Dietz Bering schrieb uns am 02.02.2017
Thema: Jan Süselbeck: Die 500-Jahr-Feier der Reformation hat einen Haken

Werter Herr Süselbeck,

gerade habe ich Ihre ausführliche Rezension über mein Luther-Buch gelesen. Ich will mich für sie herzlich bedanken - auch, wenn Sie ja nicht in allen Punkte zustimmen können. Aber, von den bisher erschienenen Besprechungen ist die Ihre doch die gehaltvollste und ernsthafteste.
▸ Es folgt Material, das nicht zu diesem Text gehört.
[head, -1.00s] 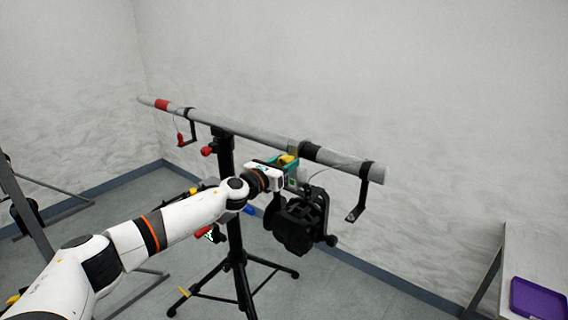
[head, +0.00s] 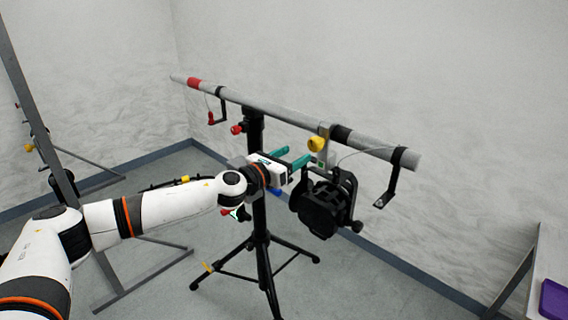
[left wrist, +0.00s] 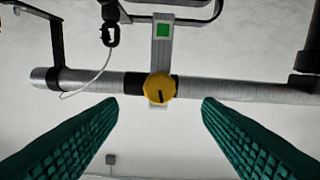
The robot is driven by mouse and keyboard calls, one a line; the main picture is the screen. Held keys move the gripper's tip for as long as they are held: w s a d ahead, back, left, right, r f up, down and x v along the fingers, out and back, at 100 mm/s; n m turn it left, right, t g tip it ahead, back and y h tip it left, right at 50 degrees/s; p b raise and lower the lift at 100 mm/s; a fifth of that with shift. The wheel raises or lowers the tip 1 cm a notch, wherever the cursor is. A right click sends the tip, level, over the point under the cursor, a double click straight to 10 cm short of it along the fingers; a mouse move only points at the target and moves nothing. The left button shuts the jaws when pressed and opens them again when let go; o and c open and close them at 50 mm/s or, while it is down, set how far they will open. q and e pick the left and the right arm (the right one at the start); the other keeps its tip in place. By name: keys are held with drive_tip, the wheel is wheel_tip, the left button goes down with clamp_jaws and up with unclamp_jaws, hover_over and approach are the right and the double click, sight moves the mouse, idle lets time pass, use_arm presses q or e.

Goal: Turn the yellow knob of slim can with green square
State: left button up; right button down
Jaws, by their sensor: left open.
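The yellow knob (head: 316,144) sits on the clamp of the slim black can (head: 325,202), which hangs from the grey horizontal bar. The green square (head: 320,164) is on the clamp just below the knob. In the left wrist view the yellow knob (left wrist: 159,87) is centred, with a dark slot on its face, and the green square (left wrist: 163,30) is above it. My left gripper (head: 299,155) is open and empty. Its teal fingers point at the knob, a little short of it and to its left, one on each side in the wrist view. My right gripper is not in view.
The grey bar (head: 280,125) rests on a black tripod stand (head: 259,200). A black hook bracket (head: 393,180) and a safety cable hang near its right end. A red knob (head: 237,129) is on the stand. A table with a purple tray (head: 553,300) is at lower right.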

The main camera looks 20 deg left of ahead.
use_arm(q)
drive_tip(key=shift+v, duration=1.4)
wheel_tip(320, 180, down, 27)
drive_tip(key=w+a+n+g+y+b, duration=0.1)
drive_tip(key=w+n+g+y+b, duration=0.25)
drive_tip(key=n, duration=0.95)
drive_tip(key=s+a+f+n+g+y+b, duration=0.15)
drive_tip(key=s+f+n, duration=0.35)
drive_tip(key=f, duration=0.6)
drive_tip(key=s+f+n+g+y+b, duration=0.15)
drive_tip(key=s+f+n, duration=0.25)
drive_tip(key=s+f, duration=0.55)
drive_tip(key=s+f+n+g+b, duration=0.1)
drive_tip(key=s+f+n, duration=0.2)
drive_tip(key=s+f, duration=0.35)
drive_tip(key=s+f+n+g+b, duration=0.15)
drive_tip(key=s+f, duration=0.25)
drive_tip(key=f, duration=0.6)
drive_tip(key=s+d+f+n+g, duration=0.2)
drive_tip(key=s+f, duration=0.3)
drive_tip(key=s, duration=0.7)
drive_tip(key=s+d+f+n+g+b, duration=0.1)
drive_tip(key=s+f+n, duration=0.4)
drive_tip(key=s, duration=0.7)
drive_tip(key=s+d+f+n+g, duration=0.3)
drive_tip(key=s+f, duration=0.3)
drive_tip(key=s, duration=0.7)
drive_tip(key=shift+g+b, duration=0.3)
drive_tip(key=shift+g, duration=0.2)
Meine Grundthese  ist ja so neuartig, kommt aus so unverhofftem Winkel, dass sie den meisten nur als abwegig erschienen ist. Ich dagegen bleibe mit aller Entschiedenheit bei meiner Grundthese von einer völkerpsychologischen Verwandtschaft zwischen Juden und Deutschen, insbesondere zwischen Juden und dem  Protestantismus. Ich vertrete das ja schon seit 1982 - nur der Begriff der "Kontrastbetonung" ist neu.
Es gibt übrigens eine neues, beachtenswertes Zeugnis für meine These. Ich schreibe es Ihnen hier hin, damit sie gewappnet sind, falls ganz Radikale auf Sie zukommen mit dem Vorwurf, glatten Unsinn hätten Sie für erwägenswert gehalten. Also Lyndal Roper schreibt in ihrer nun wirklich volltönend gerühmten Luther-Biographie:
"Trotz seines Hasses gab es aber einige Aspekte in Luthers Theologie, die dem Judaismus sehr nahe waren, und viel-leicht war es gerade diese Nähe, die diese Gewalt in seinen Angriffen entfesselte." (S. 503) Und noch dezidierter in einem mehrseitigen Interview in der ZEIT:
Frage:  "Warum dieser Hass?" Antwort: "Er mag in der Nähe, in den Ähnlichkeiten mit dem Judentum begründet sein: Auch Luther lehnte ein Nachdenken über das Leben nach dem Tode ab; auch Luther betonte, wie entscheidend es sei, die Bibel zu lesen; auch Luther betonte die Natürlichkeit des sexuellen Lebens. Er wollte der bessere Jude sein, die Auserwähltheit auf seine Seite bringen. Das ist die furchtbare Linie in der Tradition des Protestantismus." Ich kann nur staunen!

Dass Sie deutlich sagen, ich setze mit der Kontrastbetonung ein universales Prinzip an, ist mir natürlich besonders willkommen, denn bisher ist mir ja angedichtet worden, ich interpretierte Luther pur nach der deutsch-jüdischen Geschichte des 19. und 20. Jahrhunderts. Eben diese kann allerdings mit Hilfe des neuen Begriffs der Kontrastbetonung auch widerspruchsfreier erklärt werden: Man muss die deutliche Verwandtschaft jüdischen und deutschen Art  nicht mehr leugnen oder als Irrtum hinstellen (wie Scholem und seine Anhänger), sondern kann konzedieren: Es existierte wirklich ein Irrtum, aber nicht einer über die faktisch gegebene Verwandtschaft, sondern darüber, dass aus eben dieser doch wohl Gutes und auf keinen Fall mörderische Abwehr entstehen könne.  

Haben Sie Dank, dass Sie sich mir so ausführlich zugewandt haben. Dass dieser "wir-Stil" passee ist -  mir eine Neuigkeit, aber es kann ganz gut sein. Er mag noch aus der Zeit stammen, als die Universitäten nicht dazu abgestellt waren, die Studenten zu einer gut funktionierenden Ich-AG auszubilden und eben gemeinschaftliche Bildung hintanzustellen. Da macht sich eben doch mein Alter bemerkbar. Jedenfalls: Danke für den Tipp; ich will mir das  für die Zukunft noch einmal durch den Kopf gehen lassen.  
Mit bestem Gruß
Dietz Bering
Universität zu Köln
Institut für deutsche Sprache und Literatur I.